• _Material_:

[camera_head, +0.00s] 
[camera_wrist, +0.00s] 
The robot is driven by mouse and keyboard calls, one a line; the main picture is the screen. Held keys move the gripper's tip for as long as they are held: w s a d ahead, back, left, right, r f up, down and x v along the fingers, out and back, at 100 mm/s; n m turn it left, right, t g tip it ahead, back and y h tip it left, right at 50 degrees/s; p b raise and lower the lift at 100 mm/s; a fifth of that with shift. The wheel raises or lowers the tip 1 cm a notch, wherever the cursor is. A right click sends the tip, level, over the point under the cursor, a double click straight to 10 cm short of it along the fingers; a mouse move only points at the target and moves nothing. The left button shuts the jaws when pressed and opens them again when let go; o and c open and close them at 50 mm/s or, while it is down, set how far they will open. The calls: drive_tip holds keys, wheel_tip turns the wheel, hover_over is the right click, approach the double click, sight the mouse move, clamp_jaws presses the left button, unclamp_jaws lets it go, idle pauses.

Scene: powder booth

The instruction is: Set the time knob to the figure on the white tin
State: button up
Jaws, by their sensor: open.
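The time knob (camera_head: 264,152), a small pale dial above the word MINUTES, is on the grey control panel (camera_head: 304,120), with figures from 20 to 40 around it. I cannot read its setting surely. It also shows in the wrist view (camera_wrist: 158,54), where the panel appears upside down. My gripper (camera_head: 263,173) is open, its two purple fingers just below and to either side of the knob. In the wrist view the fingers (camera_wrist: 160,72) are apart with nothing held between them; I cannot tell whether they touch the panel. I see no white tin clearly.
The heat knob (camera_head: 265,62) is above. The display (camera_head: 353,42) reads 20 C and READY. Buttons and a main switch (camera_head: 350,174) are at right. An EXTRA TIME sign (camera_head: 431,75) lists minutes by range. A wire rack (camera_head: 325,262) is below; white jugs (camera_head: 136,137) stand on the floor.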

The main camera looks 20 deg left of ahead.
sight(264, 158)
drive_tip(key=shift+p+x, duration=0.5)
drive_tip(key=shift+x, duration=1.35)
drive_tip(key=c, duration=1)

• _Exercise directions_:
Make an exact copy of every line from the one with "Jaws, by their sensor: open." to the end of the data, with the first and last of those lines included.

• _Task result_:
Jaws, by their sensor: open.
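The time knob (camera_head: 264,152), a small pale dial above the word MINUTES, is on the grey control panel (camera_head: 304,120), with figures from 20 to 40 around it. I cannot read its setting surely. It also shows in the wrist view (camera_wrist: 158,54), where the panel appears upside down. My gripper (camera_head: 263,173) is open, its two purple fingers just below and to either side of the knob. In the wrist view the fingers (camera_wrist: 160,72) are apart with nothing held between them; I cannot tell whether they touch the panel. I see no white tin clearly.
The heat knob (camera_head: 265,62) is above. The display (camera_head: 353,42) reads 20 C and READY. Buttons and a main switch (camera_head: 350,174) are at right. An EXTRA TIME sign (camera_head: 431,75) lists minutes by range. A wire rack (camera_head: 325,262) is below; white jugs (camera_head: 136,137) stand on the floor.

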The main camera looks 20 deg left of ahead.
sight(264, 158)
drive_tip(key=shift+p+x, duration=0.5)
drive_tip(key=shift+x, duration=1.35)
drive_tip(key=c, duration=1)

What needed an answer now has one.